#### [Records]

___

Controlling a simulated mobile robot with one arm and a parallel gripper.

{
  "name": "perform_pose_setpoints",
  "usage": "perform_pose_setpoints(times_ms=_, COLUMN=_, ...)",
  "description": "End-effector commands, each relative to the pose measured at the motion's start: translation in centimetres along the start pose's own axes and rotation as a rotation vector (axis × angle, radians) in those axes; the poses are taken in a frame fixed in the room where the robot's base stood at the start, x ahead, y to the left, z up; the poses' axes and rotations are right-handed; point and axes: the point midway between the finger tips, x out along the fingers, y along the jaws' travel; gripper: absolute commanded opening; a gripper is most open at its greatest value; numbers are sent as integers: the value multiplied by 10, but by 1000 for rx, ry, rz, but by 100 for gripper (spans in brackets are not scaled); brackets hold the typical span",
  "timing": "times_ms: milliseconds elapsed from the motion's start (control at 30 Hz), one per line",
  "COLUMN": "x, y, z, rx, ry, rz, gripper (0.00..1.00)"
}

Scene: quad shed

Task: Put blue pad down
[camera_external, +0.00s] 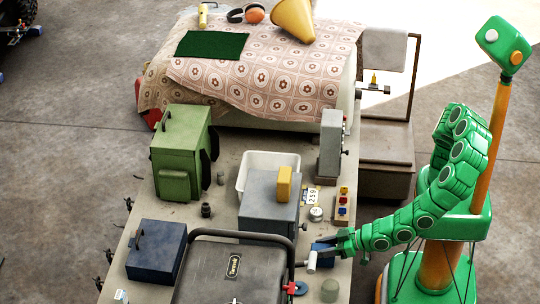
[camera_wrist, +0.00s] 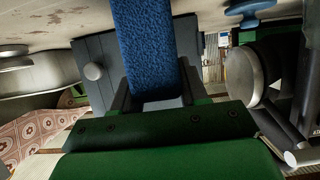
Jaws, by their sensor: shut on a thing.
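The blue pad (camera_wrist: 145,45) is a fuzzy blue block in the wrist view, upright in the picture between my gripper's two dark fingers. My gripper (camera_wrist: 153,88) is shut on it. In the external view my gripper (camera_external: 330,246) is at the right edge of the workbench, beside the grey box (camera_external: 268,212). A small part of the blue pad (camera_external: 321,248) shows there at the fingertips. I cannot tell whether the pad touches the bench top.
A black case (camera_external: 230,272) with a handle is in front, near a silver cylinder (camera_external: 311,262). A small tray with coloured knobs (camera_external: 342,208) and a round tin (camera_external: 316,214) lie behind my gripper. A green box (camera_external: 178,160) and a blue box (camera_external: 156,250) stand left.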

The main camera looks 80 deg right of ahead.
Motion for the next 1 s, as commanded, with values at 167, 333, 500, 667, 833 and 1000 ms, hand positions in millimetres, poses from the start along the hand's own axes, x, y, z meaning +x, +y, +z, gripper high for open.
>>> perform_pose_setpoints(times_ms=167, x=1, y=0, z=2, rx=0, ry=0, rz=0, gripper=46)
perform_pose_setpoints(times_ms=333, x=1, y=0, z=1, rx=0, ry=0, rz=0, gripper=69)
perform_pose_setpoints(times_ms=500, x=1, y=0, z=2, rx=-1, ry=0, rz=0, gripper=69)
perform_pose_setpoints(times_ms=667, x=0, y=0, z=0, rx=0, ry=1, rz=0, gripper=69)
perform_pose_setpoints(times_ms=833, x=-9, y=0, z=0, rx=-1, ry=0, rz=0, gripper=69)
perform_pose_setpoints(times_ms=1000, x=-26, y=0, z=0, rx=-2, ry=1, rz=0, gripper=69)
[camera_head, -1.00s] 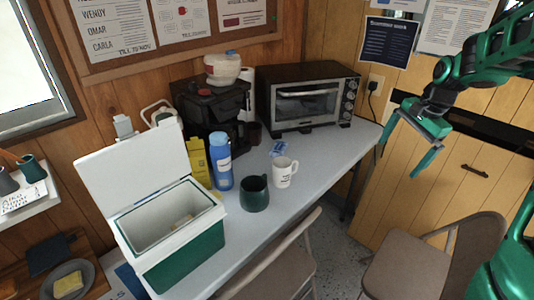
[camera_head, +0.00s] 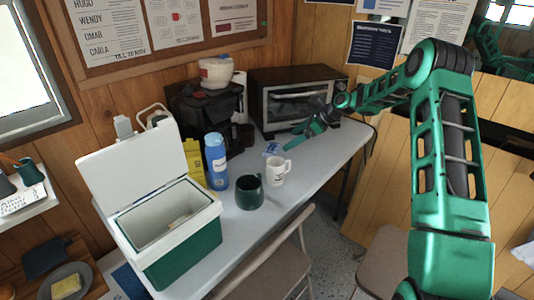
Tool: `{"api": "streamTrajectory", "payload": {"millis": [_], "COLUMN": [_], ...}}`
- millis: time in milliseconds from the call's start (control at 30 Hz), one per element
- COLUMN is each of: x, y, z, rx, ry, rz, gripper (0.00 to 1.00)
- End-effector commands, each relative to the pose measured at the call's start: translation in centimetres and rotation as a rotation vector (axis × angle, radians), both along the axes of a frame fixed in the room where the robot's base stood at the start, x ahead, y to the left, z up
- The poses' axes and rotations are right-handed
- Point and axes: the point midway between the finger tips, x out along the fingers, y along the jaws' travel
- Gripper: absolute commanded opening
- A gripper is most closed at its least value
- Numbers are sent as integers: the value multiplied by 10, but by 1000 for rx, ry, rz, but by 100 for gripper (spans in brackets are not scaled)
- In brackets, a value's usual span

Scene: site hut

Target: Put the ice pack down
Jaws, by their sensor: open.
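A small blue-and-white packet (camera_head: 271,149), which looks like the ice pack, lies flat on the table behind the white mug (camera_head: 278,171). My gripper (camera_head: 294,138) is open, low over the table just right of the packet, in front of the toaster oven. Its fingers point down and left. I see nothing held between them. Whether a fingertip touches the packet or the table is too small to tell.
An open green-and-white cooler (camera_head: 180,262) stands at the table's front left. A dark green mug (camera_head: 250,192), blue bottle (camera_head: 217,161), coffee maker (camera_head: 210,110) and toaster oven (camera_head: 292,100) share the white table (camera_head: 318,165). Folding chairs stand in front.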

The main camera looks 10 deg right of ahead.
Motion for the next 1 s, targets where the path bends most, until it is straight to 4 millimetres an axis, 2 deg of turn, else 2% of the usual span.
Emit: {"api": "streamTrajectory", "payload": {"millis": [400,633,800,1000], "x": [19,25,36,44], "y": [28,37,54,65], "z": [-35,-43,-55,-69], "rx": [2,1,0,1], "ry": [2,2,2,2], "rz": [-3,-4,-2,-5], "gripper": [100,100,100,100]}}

___

#### [What you need to do]
Find each line that has the word "absolute", then copy it out.

#### [Finished task]
  "description": "End-effector commands, each relative to the pose measured at the motion's start: translation in centimetres along the start pose's own axes and rotation as a rotation vector (axis × angle, radians) in those axes; the poses are taken in a frame fixed in the room where the robot's base stood at the start, x ahead, y to the left, z up; the poses' axes and rotations are right-handed; point and axes: the point midway between the finger tips, x out along the fingers, y along the jaws' travel; gripper: absolute commanded opening; a gripper is most open at its greatest value; numbers are sent as integers: the value multiplied by 10, but by 1000 for rx, ry, rz, but by 100 for gripper (spans in brackets are not scaled); brackets hold the typical span",
- Gripper: absolute commanded opening

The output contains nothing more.